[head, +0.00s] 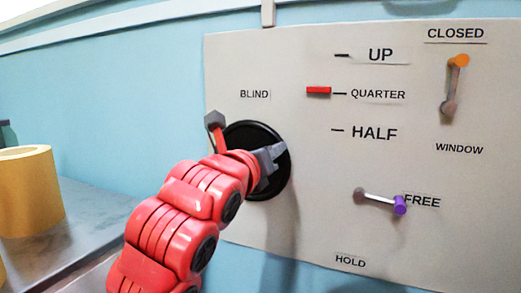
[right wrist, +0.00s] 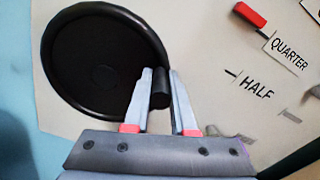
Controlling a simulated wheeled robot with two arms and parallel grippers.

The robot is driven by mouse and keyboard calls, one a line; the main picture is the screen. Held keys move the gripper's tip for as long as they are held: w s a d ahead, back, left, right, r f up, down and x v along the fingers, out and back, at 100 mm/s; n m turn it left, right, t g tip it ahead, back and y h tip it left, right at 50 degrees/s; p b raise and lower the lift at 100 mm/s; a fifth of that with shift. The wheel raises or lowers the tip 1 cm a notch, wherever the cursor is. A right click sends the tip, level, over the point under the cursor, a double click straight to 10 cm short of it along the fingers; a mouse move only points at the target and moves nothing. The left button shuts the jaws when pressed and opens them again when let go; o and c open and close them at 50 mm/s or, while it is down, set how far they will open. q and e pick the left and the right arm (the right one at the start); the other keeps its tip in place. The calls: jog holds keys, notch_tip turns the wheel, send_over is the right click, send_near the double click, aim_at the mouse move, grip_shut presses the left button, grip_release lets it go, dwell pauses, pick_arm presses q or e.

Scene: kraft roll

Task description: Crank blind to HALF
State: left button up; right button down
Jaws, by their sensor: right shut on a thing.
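The black blind crank wheel (head: 278,180) sits on the pale panel under the word BLIND. It also fills the upper left of the right wrist view (right wrist: 95,60). My right gripper (head: 273,158) comes in from the lower left, in front of the wheel. In the right wrist view its two fingers are shut on the short dark crank knob (right wrist: 160,93) at the wheel's rim. The red blind pointer (head: 318,91) is level with the QUARTER mark, above the HALF label (head: 374,132). My left gripper is not in view.
A window lever with an orange knob (head: 459,60) points up to CLOSED. A lever with a purple knob (head: 400,205) points right at FREE, above HOLD. A tan roll (head: 25,190) stands on the grey counter (head: 90,215) at left.

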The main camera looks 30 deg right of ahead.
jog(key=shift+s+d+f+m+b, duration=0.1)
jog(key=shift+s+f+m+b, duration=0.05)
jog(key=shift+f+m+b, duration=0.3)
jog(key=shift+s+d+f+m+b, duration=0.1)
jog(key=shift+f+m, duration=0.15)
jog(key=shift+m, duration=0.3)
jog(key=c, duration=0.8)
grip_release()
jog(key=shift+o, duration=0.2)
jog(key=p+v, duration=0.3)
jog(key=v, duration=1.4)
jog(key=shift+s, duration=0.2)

§ Required task
All lines of the data above that include the word "robot" must be shown.

§ Written solution
Controlling a simulated wheeled robot with two arms and parallel grippers.
The robot is driven by mouse and keyboard calls, one a line; the main picture is the screen. Held keys move the gripper's tip for as long as they are held: w s a d ahead, back, left, right, r f up, down and x v along the fingers, out and back, at 100 mm/s; n m turn it left, right, t g tip it ahead, back and y h tip it left, right at 50 degrees/s; p b raise and lower the lift at 100 mm/s; a fifth of that with shift. The wheel raises or lowers the tip 1 cm a notch, wherever the cursor is. A right click sends the tip, level, over the point under the cursor, a double click straight to 10 cm short of it along the fingers; a mouse move only points at the target and moves nothing. The left button shuts the jaws when pressed and opens them again when let go; o and c open and close them at 50 mm/s or, while it is down, set how far they will open. q and e pick the left and the right arm (the right one at the start); the other keeps its tip in place. The calls: jog holds keys, notch_tip turns the wheel, send_over is the right click, send_near the double click, aim_at the mouse move, grip_shut presses the left button, grip_release lets it go, dwell pauses, pick_arm presses q or e.

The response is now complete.